Saudi Arabia declared its willingness for military intervention in Syria, as its affiliated countries confirmed on their intention to cooperate with Saudi Arabia in this regard while the United States welcomed Saudi remarks. Saudi Arabia is witnessing tensions after that the Syrian army broke the terrorists’ four-year-long siege of the towns of Nubl and Al-Zahra in Northern Aleppo province and cut off one of the main supply routes of the militants. Over five years of bloody clashes in Syria and billions of dollars of oil revenues that Saudi invested on toppling the Syrian government make the Syrian crisis as a matter of honor for Saudi Arabia and its allies.
Especially after the heavy losses inflicted on militants by the Syrian army units and the inability of Turkey to ignite the northern fronts in Aleppo, Saudi confirmed in official announcement its intention for military intervention in Syria. It seems that Saudi Arabia is seeking for a direct military intervention after the defeat of Saudi’s militant factions, the so-called moderate opposition that played the rule of Saudi’s proxies in the Syrian conflict, especially after the Syrian Army’s control over towns, most notably Ratyan, Hardntin, Tal Jabin, Mayer and Kaffein. UAE and Bahrain, in a desperate media campaign announced their readiness for military intervention in Syria with Saudi Arabia. It is noteworthy that Bahrain is facing since 2011, protests against the suppression of the Bahraini regime after the killing of dozens of protesters. On the other hand, Amnesty International considered King Salman’s first year in power as a dark year for human rights. Analysts question Saudi Arabia’s political intentions in light of human rights violations in the Gulf States that devalue Saudi’s claims on helping to establish democratic government in Syria. In the view of many political analysts, Obama’s upcoming visit to Jordan and his meeting with King Abdullah II is part of Saudi Arabia’s attempts to destabilize the Syrian southern border, however Saudi Arabia is facing three tight restrictions for military action in Syria:
1. The economic aspect Oil prices decrees –after that Saudi Arabia contributed in lowering oil prices– put the Gulf States in severe economic situation. For the first time Saudi Arabia and its allies have a budget deficit not to mention the likely drop in economic indicators, which confirms that any Saudi military intervention in Syria will lead to heavy economic costs on Saudi Arabia that may not be able to afford its consequences on Saudis.

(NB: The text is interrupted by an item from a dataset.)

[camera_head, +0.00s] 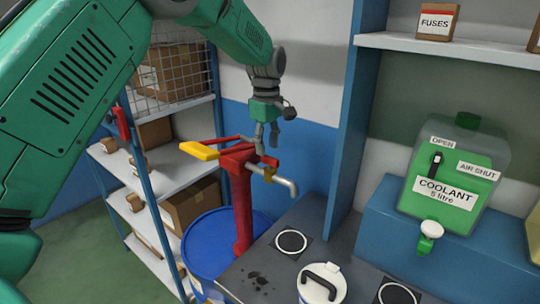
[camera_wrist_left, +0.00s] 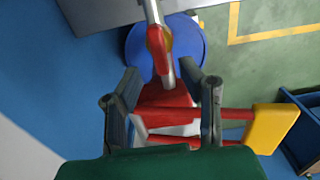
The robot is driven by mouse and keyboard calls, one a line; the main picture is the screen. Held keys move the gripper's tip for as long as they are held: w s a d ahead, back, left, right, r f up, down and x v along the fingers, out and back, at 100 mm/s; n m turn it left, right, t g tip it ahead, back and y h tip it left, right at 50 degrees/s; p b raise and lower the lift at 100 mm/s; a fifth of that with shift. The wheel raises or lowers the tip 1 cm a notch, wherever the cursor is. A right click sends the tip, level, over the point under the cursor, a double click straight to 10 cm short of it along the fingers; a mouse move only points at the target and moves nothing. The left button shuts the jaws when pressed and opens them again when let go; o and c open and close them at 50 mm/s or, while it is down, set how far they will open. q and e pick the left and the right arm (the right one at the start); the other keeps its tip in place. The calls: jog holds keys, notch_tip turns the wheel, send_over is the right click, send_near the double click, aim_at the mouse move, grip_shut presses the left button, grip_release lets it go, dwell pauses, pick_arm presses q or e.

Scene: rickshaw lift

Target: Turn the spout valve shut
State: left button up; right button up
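A red hand pump (camera_head: 241,190) with a yellow-ended handle (camera_head: 199,151) stands at the blue drum. Its grey spout (camera_head: 287,184) points right and down, with a small red and brass-coloured valve part (camera_head: 268,170) on it. In the left wrist view this valve part (camera_wrist_left: 160,47) lies beyond the fingertips. My left gripper (camera_head: 268,137) is above the pump top, fingers pointing down. In the left wrist view its fingers (camera_wrist_left: 160,88) are apart, with the red pump between or below them; contact cannot be told. My right gripper is out of view.
The blue drum (camera_head: 208,242) stands below the pump. A dark bench (camera_head: 268,263) holds a white lidded can (camera_head: 322,284). A green coolant container (camera_head: 452,180) with a white-knobbed spout sits on a blue ledge at right. Shelves with boxes (camera_head: 190,203) stand at left.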

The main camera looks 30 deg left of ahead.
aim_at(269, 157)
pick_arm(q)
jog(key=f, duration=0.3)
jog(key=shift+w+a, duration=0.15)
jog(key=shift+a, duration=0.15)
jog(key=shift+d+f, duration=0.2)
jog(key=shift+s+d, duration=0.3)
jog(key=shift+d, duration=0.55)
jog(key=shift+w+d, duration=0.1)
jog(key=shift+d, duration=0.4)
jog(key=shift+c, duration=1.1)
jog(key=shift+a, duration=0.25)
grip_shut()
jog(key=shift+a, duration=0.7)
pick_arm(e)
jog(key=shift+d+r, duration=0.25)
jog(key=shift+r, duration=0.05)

2. Military and strategic aspects Saudi and its puppet governments military forces already are involved with the Yemeni conflict that become war of attrition, which reduce the possibility of any new military intervention of the so-called “Arabic coalition”. On the other hand, militants’ terrorist activities in Syria upraised Syrian Arab Army strategies and its experience. The failure of international coalition airstrikes led by the United States confirms the ineffectiveness of military decisions based on aerial attacks. Therefore, it is likely that the lack of experience of the Arab armies against the Syrian Arab army will fail Saudi Arabia in reaching to its goals.
3. The political and international dimensions Sources within the Saudi royal court revealed king Salman’s mental situation and his attempt to injure himself, meanwhile Saudi Arabia’s statements seem irresponsible towards the regional issues. There is no room for doubt that the Saudi military intervention will face regional and international violent response including from Russia. The Saudi irresponsible remarks forced Bahrain to retreat from previous statements on this matter, which raises questions about Saudi Arabia’s political wisdom.